PROBLEM =
Only the lines from the start up to and including the line containing "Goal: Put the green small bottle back" should be repeated, word for word.
— begin —
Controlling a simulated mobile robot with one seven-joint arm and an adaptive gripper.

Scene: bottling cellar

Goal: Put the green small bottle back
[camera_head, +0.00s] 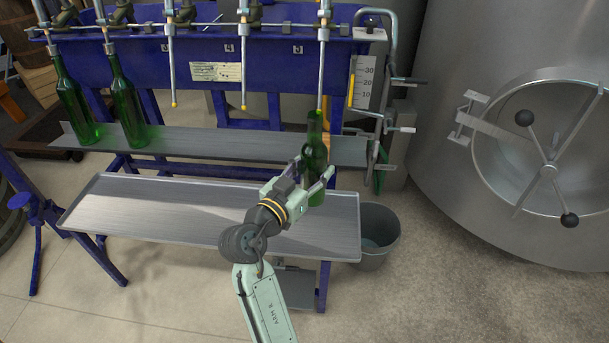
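A green bottle (314,185) is upright between the fingers of my gripper (314,174), which looks shut on its body. The bottle's base shows against the right part of the lower metal tray (150,203), below the level of the upper shelf (215,146). Its mouth lies just under the tip of the right-hand filling spout (322,70) in the picture; I cannot tell whether they touch. Two more green bottles stand upright at the left of the upper shelf, the outer one (75,108) and the inner one (128,108), under spouts.
Two middle spouts (170,70) (244,70) hang with no bottle beneath. The blue filler frame (130,75) stands behind. A grey bucket (378,240) is on the floor right of the tray. A large steel tank (450,60) fills the right side. The lower tray's left part is bare.
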— end —
WORKED SOLUTION =
Controlling a simulated mobile robot with one seven-joint arm and an adaptive gripper.

Scene: bottling cellar

Goal: Put the green small bottle back

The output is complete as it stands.